● What this task involves: Transcribe, word for word, the line containing "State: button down" and each line following it through the end of the listing below. Omit all other lines.

— start Stored data —

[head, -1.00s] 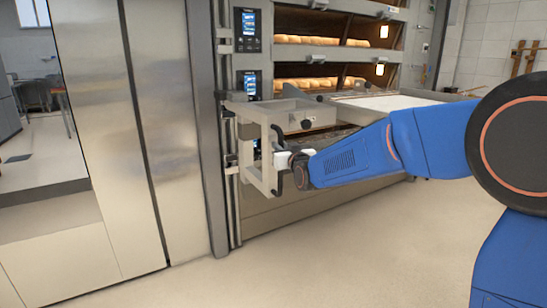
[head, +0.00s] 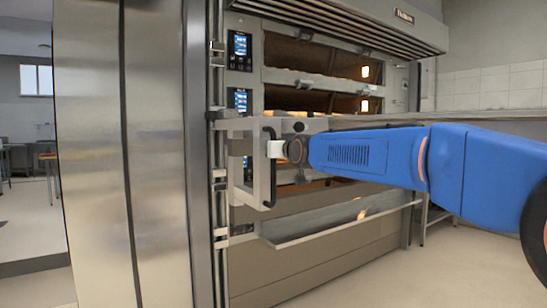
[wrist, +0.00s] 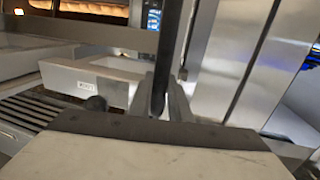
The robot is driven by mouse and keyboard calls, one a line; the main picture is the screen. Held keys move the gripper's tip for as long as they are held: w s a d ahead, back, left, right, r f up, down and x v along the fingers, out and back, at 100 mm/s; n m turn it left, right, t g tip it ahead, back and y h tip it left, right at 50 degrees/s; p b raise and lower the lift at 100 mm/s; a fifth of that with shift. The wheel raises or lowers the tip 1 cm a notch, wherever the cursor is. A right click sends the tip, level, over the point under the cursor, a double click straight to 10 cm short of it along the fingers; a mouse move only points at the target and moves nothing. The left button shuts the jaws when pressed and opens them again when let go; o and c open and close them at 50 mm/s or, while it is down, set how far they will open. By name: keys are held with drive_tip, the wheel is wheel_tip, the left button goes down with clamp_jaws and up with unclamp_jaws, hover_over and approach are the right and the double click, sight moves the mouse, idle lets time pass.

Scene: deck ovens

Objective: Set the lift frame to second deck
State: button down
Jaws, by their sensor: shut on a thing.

— end Stored data —

● Answer to this task:
State: button down
Jaws, by their sensor: shut on a thing.

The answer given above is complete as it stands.